You also have to make sure that any music services you plan to use are setup in the Alexa app too. This is also a little limiting, as the number of music services Alexa supports is much smaller than those supported by Sonos. However, as you'll see below, there are some exceptions to this limitation.
After discovery, you can now issue commands. These can be as simple as 'Alexa, Play music in the living room'. And Sonos starts playing .... something, from your library. If you want to get more specific, you can make requests by genre such as 'Alexa, Play jazz in the living room', or even request a specific song. You can also ask for radio stations by saying things like 'Alexa, Play BBC Radio 4 in the Kitchen'.
During any interaction with Alexa using commands for Sonos (or indeed anything else), the volume of your sound is temporarily dipped to allow cleaner Alexa interaction. This is a nice touch. Sound returns to the original volume once the Alexa interaction is complete.
Given the 'Beta' nature of this, there are some odd behaviours that crop up. We've got Spotify, and a bunch of our own music stored up in Groove music via OneDrive. When asking for a specific song though, we instead found that it began playing from Amazon Music, and as we don't have a subscription for this, all we got was -of course- a 30 second sample. So, some things clearly need to develop. I'll say again, it's a Beta, so it's not fully done yet.

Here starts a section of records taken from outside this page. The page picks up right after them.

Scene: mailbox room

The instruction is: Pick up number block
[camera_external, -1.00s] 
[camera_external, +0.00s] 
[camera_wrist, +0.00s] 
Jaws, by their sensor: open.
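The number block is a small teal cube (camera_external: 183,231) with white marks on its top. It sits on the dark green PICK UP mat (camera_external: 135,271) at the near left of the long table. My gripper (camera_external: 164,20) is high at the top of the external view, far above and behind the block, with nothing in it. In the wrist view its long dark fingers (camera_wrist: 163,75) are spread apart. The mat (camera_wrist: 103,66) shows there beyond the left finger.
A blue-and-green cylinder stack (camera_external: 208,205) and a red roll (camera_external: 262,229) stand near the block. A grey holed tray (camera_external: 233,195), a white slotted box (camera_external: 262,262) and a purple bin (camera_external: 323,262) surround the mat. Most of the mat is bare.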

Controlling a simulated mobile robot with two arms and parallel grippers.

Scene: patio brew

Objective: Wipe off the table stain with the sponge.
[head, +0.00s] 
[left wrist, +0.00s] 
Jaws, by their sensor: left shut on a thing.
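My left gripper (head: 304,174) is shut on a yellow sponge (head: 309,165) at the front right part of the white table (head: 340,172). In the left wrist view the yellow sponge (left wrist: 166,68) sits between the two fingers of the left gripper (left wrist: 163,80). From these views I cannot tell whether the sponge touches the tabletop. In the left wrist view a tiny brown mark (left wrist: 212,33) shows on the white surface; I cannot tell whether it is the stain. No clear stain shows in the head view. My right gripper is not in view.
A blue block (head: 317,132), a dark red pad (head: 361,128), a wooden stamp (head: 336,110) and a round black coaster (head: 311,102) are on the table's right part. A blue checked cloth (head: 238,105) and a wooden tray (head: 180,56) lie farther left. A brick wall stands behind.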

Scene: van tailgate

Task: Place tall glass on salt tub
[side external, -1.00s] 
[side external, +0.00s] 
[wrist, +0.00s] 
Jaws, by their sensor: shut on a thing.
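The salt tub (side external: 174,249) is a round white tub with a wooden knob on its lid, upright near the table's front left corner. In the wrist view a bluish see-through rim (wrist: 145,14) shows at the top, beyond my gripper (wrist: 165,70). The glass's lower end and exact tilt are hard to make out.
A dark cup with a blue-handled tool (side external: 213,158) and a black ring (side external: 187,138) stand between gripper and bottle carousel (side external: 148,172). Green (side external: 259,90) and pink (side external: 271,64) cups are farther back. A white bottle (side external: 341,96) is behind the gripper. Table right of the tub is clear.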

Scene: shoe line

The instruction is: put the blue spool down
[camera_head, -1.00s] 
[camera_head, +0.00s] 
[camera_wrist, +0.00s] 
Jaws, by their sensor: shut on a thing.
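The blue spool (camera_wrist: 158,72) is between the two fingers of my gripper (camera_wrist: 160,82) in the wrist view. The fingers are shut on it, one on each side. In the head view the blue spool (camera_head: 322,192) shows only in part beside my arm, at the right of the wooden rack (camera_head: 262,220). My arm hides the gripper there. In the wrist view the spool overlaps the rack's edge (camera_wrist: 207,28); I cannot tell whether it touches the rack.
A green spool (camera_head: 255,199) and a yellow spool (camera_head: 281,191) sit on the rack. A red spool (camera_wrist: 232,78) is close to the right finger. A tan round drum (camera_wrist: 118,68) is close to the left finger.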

Other times we'd ask for music to start playing, and we'd get a track from Groove & OneDrive, even though that isn't officially supported in Alexa! A few quirks to be ironed out.

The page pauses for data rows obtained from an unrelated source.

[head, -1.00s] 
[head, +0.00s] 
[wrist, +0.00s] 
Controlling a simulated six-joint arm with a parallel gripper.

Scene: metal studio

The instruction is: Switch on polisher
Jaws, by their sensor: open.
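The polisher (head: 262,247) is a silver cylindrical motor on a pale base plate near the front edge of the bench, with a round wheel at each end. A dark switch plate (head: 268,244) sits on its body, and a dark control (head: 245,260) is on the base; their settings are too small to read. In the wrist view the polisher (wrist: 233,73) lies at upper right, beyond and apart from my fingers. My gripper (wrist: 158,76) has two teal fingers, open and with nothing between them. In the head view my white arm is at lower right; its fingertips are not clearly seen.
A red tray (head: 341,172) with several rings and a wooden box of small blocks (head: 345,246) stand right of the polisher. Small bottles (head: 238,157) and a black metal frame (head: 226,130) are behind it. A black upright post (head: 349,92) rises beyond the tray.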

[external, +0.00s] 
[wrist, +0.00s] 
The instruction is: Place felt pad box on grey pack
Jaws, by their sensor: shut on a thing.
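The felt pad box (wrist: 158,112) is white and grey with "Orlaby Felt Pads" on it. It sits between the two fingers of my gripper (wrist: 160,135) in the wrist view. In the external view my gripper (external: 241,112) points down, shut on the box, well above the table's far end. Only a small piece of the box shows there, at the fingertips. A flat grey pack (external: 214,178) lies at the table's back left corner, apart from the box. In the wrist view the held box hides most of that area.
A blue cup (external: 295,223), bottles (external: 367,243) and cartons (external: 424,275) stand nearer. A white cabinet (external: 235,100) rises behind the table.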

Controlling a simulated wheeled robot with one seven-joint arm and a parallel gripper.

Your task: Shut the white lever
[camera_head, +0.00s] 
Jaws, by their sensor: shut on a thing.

Other stuff works well though, you can ask to skip a track, stop, pause, change volume up and down etc. This is all good stuff, and reduces the need to reach for your smart phone to control your music.
I'm looking forward to seeing this develop over time and the service evolve to include Spotify control, as well as control over other music services.
Many have been asking lately whether Sonos is relevant any more. Amazon, Google and Apple are all launching or have launched voice assistant smart speakers with capabilities that increasingly rival that of Sonos. With a seemingly less open approach, Sonos was indeed looking to be on rather shaky ground. With these new announcements though, I think they've put themselves back into contention nicely.
It's becoming clear that even though Sonos may have it's own proprietary aspects, it may end up more open than the competition. Whilst the dust may be yet to settle, I think it's far to premature to count Sonos out. As a consumer, why buy a smart speaker that locks you in to one assistant and one ecosystem, when you can buy something that gives you more choice and flexibility?